Perspektif teoritik dari Lenin dan Trotsky di atas mengenai imperialisme merupakan analisis politik yang mendalam dalam diskursus Marxis sepanjang waktu. Analisis tersebut selalu kontekstual di dalam banyak konteks — yang berkaitan dengan proses perkembangan kapitalisme. Fakta empiriknya, hari ini, apa yang telah dibicarakan oleh Lenin dan Trotsky, saat itu, hampir seluruhnya tepat — sebagaimana fakta-fakta obyektif yang kita temui sekarang ini. Tentu ini berkebalikan dengan apa yang pernah dikatakan oleh Michael Hardt, bahwa imperialisme telah mati. Bahkan lebih jauh, temannya Hardt, Antonio [Toni] Negri, mengatakan dengan kata-kata yang tidak masuk akal mengenai imperialisme. Dalam bukunya, “Empire”, Negri berkata bahwa era imperialisme sudah berakhir, dan bahwa kita sekarang hidup di era “Empire”. Dalam bukunya tersebut Negri berbicara tentang “saat ini” sebagai periode yang sudah melampaui periode imperialisme. Ia percaya bahwa kini negara-negara kapitalis telah terikat di dalam suatu periode di mana mereka saling berinteraksi dalam suatu “Empire” dalam upaya untuk mencari perdamaian. “Teori” Negri ini sudah terbantahkan oleh argumentasi-argumentasi logis Lenin dalam “Imperialism, the Highest Stage of Capitalism” — bahkan sebelum Negri menulisnya. Lenin menjelaskan dengan gamblang bahwa meskipun kekuatan-kekuatan imperialis mampu membuat kesepakatan-kesepakatan antara satu dengan yang lain dalam skala dunia, namun kesepakatan-kesepakatan ini hanya bersifat temporer ... dan pada saat tertentu, mereka akan saling bertarung.
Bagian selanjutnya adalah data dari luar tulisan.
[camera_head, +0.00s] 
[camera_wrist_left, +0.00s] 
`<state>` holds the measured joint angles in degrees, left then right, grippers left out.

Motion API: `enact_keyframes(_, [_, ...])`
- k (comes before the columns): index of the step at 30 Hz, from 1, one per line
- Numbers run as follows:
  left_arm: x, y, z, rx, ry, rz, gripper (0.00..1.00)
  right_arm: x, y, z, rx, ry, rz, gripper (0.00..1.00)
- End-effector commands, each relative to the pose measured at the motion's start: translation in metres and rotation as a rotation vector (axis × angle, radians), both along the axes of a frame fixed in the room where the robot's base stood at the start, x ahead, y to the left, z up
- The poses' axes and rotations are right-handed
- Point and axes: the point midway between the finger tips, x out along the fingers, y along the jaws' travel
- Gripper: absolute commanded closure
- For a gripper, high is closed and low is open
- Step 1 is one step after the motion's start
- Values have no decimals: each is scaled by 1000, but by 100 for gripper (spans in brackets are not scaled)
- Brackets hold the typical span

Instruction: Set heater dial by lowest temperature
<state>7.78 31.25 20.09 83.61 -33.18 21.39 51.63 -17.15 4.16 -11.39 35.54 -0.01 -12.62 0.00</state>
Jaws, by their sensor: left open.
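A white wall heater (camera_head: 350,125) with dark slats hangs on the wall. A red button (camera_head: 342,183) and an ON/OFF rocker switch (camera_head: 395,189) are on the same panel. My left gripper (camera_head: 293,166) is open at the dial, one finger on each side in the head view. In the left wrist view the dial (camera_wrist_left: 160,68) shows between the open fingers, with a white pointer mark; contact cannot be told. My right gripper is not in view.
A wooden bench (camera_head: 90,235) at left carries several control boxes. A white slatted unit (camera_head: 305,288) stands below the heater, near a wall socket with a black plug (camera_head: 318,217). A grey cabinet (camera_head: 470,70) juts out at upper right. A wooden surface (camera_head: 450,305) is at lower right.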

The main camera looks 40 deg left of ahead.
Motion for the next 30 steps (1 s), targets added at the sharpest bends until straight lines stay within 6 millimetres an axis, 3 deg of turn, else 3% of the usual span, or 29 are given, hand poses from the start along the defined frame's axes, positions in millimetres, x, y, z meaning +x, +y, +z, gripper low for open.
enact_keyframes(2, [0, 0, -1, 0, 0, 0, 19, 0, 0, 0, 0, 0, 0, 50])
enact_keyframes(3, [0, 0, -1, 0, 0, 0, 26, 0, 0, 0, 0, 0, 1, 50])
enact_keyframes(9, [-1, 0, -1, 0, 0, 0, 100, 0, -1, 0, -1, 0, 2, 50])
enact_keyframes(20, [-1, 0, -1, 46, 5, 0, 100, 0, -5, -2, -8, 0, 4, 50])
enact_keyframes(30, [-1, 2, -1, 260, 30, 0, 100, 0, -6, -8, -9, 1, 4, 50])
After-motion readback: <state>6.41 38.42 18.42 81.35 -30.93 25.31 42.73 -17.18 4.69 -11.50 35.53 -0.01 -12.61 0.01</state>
Lalu, jika demikian, perdamaian seperti apa yang sedang dan akan diwujudkan oleh imperialisme; relevankah apa yang telah disampaikan oleh para pemikir yang senang memakai baju Marxis—seperti Negri dan Hardt—tentang upaya penciptaan perdamaian oleh imperialisme?

Jelas di dalam fakta-fakta yang bisa kita jumpai hari ini, imperialisme-kapitalis telah menciptakan instabilitas dalam banyak hal dan dampak sosial yang akut: kelaparan, kemiskinan, dan kesengsaraan. Jelas pula, formasi keseimbangan yang dibangunnya tidak akan bertahan lama, karena mengandung nilai kontradiksi-kontradiksi. Situasi yang seperti ini tidak bisa digambar sebagai situasi di dalam kerja-sama yang damai dan stabil, tetapi hanya serangkaian kesepakatan yang bersifat sementara untuk mencapai keuntungan maksimum di arena pasar. [Karena] ... kapitalisme tidak selalu membutuhkan perang untuk membangun hegemoninya atas pasar — tulis Marx (dalam Grundrisse).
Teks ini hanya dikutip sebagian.